“I had just finished my MFA,” Christina wrote me recently. “I didn’t have a job. I was twenty-six years old, between boyfriends, and had no burning ideas for a novel. I was too old to live in my parents’ house, or so it seemed to me at the time. When I flash back, I realize I was quite conflicted about being a writer, despite what my heart had always told me. Perhaps because I was born in the JFK era, joining the Peace Corps seemed a perfect opportunity suddenly, no longer just a pipe dream. Just in making the decision to join, I felt a sense of urgency that was new to me.”
Christina would go to Eastern Europe as a PCV, to Szeged, Hungary, a city close to the Romaian border. She writes that her experience over two years and subsequent years working in the region was an amazing education. It was the end of the Iron Curtain and she was there, watching it happen. She wrote me also, “I couldn’t have written this novel if it weren’t for my Peace Corps experience and I am always grateful.”
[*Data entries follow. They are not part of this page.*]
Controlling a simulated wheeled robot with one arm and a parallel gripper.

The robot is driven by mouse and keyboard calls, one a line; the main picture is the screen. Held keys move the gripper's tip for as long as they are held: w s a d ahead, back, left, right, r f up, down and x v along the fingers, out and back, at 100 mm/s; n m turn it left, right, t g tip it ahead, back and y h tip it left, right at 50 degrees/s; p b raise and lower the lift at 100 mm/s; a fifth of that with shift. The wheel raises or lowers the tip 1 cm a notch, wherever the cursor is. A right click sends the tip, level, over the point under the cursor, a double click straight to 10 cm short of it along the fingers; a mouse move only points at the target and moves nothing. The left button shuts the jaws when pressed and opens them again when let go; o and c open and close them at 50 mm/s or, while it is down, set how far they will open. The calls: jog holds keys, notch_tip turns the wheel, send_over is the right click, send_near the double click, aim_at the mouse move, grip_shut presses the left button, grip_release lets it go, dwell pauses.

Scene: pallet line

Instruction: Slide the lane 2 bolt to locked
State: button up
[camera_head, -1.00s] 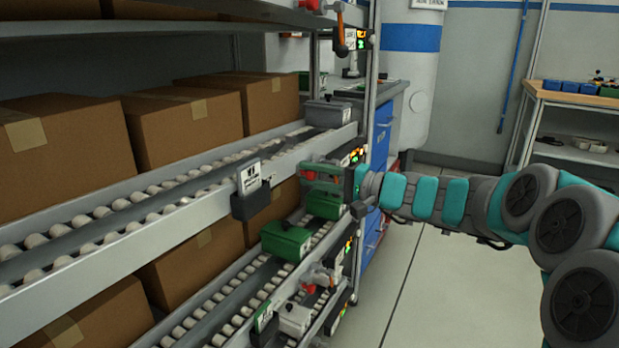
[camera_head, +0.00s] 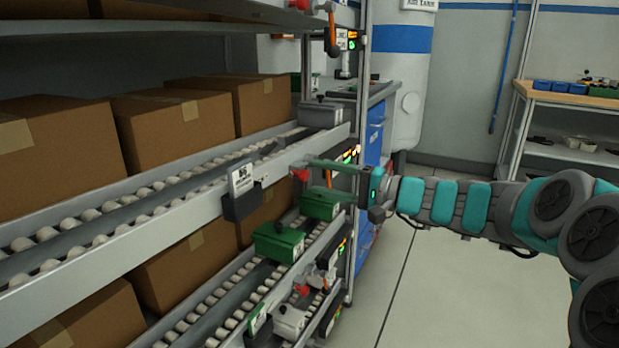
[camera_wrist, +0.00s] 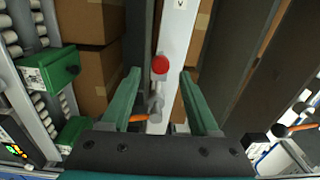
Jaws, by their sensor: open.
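My gripper (camera_wrist: 160,88) is open, with its two green fingers apart and nothing between the tips. In the head view my gripper (camera_head: 318,166) is at the end of the rack's middle lane. A round red knob (camera_wrist: 160,64) lies ahead of the fingertips, roughly centred between them, on a pale rail. It also shows beside the fingers in the head view (camera_head: 301,174). I take it for the bolt's knob; the lane number is not readable there. An orange lever (camera_wrist: 138,117) shows on the same rail, between the fingers. I see no contact with the knob.
Brown boxes (camera_head: 179,128) stand on the roller lanes. Green bins (camera_head: 278,243) sit on the lower lane, close below my gripper. A card holder (camera_head: 242,203) hangs on the middle rail. Another red knob (camera_head: 302,287) is lower down. The floor (camera_head: 425,285) at right is clear.

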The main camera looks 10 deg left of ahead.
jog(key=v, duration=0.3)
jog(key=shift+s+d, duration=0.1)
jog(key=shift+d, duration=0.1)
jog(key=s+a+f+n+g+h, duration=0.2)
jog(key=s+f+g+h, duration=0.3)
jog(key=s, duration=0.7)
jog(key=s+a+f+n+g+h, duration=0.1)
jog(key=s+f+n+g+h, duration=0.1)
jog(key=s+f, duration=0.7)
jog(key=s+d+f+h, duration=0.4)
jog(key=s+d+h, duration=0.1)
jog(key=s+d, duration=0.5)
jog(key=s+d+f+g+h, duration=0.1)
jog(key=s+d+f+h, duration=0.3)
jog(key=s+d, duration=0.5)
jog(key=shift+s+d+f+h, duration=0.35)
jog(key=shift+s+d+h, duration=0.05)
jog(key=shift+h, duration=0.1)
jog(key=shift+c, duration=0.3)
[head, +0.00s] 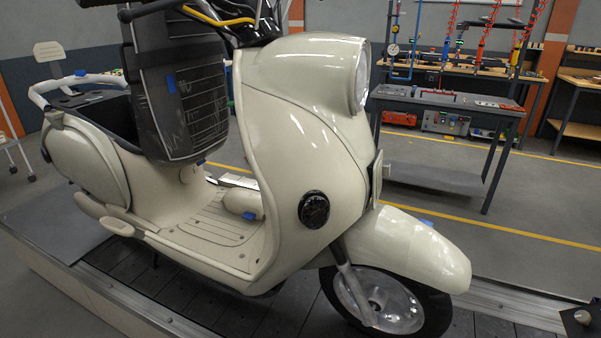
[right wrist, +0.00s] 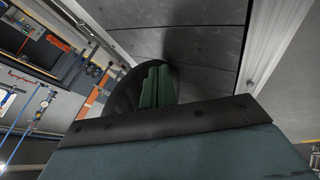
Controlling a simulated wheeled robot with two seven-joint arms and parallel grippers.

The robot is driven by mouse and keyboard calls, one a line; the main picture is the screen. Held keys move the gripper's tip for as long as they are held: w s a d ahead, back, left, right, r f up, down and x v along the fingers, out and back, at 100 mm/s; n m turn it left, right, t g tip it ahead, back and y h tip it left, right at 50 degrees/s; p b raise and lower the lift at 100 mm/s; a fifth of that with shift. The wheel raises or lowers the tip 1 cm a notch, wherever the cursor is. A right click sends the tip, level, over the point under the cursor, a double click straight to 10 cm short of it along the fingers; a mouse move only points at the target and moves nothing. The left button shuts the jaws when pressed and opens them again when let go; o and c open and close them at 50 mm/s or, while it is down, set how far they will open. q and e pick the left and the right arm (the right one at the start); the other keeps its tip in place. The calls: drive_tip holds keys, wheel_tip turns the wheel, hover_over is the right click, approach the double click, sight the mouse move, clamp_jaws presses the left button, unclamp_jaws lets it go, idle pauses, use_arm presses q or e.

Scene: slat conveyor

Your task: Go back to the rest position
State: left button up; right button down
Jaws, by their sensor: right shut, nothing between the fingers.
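A cream scooter (head: 310,130) stands upright on the slat conveyor (head: 270,318) in the head view, with its front wheel (head: 385,300) at the lower right. Grey slats show beyond the fingers. My left gripper is in neither view.
A grey workbench (head: 445,103) with hanging tools and red boxes stands behind the scooter at the right. A wooden-topped table (head: 580,82) is farther right. Open floor (head: 470,205) with yellow lines lies between the conveyor and the bench. A white trolley (head: 15,155) stands at the far left.

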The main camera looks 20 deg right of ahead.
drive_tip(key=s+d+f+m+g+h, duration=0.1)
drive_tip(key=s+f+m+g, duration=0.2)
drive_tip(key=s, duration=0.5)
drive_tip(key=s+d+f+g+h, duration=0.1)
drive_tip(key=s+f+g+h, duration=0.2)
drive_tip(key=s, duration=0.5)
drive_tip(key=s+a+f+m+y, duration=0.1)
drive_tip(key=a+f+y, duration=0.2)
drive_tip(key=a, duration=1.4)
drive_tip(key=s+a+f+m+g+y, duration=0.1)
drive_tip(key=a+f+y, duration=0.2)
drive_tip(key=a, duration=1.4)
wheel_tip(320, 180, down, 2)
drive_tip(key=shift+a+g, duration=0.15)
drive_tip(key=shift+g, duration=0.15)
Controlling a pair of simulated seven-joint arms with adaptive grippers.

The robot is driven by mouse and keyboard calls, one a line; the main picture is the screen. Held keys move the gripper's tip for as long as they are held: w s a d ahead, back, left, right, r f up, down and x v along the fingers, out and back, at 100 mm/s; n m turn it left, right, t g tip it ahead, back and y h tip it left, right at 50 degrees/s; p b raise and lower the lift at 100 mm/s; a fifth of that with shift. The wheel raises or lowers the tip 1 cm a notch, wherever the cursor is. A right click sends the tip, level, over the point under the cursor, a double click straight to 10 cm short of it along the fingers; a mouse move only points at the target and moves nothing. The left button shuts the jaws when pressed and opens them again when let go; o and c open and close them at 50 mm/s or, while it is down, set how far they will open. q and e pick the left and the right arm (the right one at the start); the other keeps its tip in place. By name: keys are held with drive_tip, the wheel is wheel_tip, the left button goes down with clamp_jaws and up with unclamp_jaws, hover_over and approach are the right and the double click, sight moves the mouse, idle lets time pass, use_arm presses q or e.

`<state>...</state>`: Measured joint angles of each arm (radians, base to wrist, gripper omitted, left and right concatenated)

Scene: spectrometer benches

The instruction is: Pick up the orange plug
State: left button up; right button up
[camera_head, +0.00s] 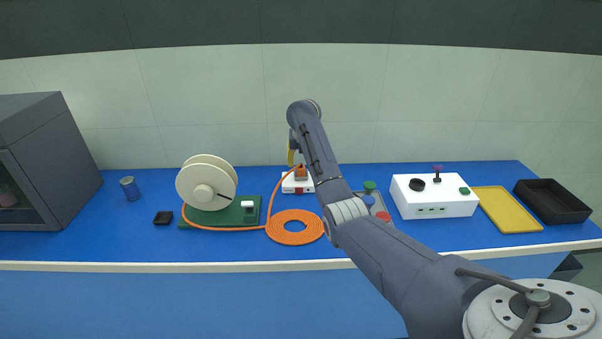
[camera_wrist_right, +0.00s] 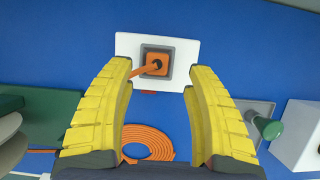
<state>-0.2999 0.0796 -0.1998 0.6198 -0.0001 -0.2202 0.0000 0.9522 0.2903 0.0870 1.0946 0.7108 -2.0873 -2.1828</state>
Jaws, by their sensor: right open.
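The orange plug (camera_wrist_right: 157,65) sits in a grey square socket on a white block (camera_wrist_right: 127,46) in the right wrist view. An orange cable leaves the plug and leads to a coil (camera_wrist_right: 148,142) on the bench. In the head view the plug (camera_head: 300,173) shows small, partly hidden behind my right arm. My right gripper (camera_wrist_right: 160,78) has yellow fingers, open and apart on either side of the plug, with nothing between them held. In the head view only a bit of its yellow finger (camera_head: 291,156) shows. My left gripper is not in view.
A cream reel (camera_head: 203,184) stands on a green board (camera_head: 246,213) to the left. To the right are a grey plate with coloured knobs (camera_head: 383,216), a white control box (camera_head: 434,197), a yellow tray (camera_head: 508,211) and a black bin (camera_head: 552,203). A dark cabinet (camera_head: 50,150) stands far left.

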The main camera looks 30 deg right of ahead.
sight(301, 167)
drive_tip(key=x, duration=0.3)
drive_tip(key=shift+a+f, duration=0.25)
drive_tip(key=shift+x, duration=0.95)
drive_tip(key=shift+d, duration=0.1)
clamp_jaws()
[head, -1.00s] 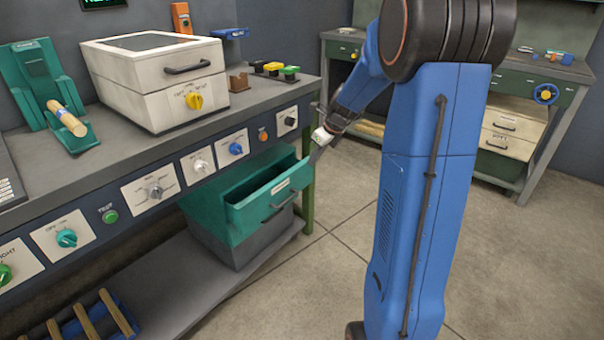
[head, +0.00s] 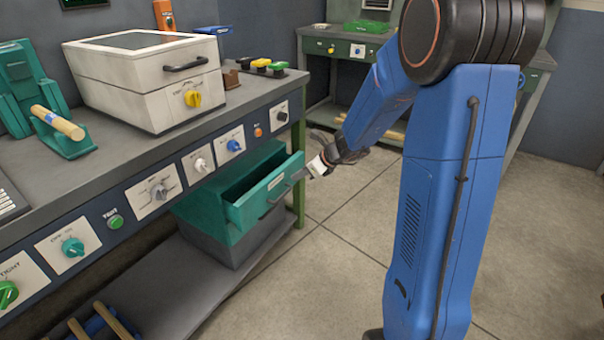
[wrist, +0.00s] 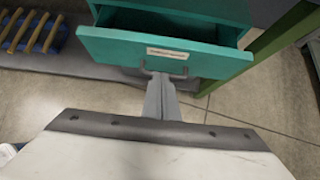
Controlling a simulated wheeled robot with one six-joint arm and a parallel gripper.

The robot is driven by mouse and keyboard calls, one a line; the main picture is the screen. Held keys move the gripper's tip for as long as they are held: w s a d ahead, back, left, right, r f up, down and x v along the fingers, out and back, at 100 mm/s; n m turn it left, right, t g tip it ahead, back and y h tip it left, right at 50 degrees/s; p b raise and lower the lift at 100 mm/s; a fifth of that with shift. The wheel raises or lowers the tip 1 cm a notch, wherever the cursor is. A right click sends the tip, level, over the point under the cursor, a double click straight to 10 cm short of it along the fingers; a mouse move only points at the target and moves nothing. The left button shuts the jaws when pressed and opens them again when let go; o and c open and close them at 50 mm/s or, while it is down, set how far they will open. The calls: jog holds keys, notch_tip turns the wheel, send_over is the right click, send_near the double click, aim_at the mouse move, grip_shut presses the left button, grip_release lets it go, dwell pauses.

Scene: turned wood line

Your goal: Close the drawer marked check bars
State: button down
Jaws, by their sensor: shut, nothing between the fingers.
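A green drawer (head: 262,198) stands pulled open from a green cabinet (head: 203,213) under the workbench. It carries a pale label strip, too small to read here, and a dark bar handle. The drawer front also shows in the wrist view (wrist: 120,47), with its handle (wrist: 165,72) below the label. My gripper (head: 299,174) is shut and empty, close in front of the drawer front. In the wrist view my gripper's fingers (wrist: 161,88) reach toward the handle and overlap it in the picture; I cannot tell whether they touch.
The workbench (head: 110,161) above holds a white box machine (head: 150,85) and a green cradle with a wooden piece (head: 57,124). Knobs line its front edge. A green bench leg (head: 299,165) stands just right of the drawer. The floor (head: 330,270) in front is clear.

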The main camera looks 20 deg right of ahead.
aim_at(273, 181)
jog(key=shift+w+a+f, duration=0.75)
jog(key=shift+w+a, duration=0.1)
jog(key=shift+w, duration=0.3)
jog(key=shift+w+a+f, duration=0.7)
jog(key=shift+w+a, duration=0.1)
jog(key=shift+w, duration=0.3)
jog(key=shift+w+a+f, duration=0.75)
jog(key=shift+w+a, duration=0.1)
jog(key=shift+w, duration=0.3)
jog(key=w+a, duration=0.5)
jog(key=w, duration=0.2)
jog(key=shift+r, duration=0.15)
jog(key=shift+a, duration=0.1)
The novel is entitled, Smuggled. It is, as the press release states, a novel that “spans four decades in a woman’s quest to regain her identity from the conflicts that defined her youth.”
The first ideas for this novel, explains Christina, was born “of my love of heroes. I met so many unsung heroes in Romania and Hungary, and I wanted to give voice to just one. The holocaust, communism, Ceausescu’s oppression and, at last, the historic change that could set my character free.”
The novel opens in the final winter of the Second World War, five-year-old Eva Farkas is hidden by her mother in a flour sack and smuggled across the Hungarian border to Romania. Her aunt and uncle rename her Anca and forbid her to speak Hungarian ever again. “Eva is dead,” she is told.
As years pass, an unquenchable spirit emerges, full of passion and imagination even as a uniquely twisted brand of Communist oppression threatens to derail Anca at ever turn. Though pushed to the breaking point, when the pillars of a Communism finally crumble, a grown-up Anca returns to Hungary, a country changing as fast as the price of bread, to find a home and reclaim the name her mother gave her.
This second novel of Christina Shea will be published this July as a trade paperback by Black Cat. Her first novel, Moira’s Crossing, was a Barnes & Noble Discover selection.
Christina lives in Boston and she will be reading at Lesley University in Cambridge on Monday, June 27, at 6:45. She will be at the McKenna Students Center, Marran Theater. Go and say hello, tell her you were a PCV, and buy her book. Christina is a RPCV writer. The woman can write and we are lucky to have her as one of our own.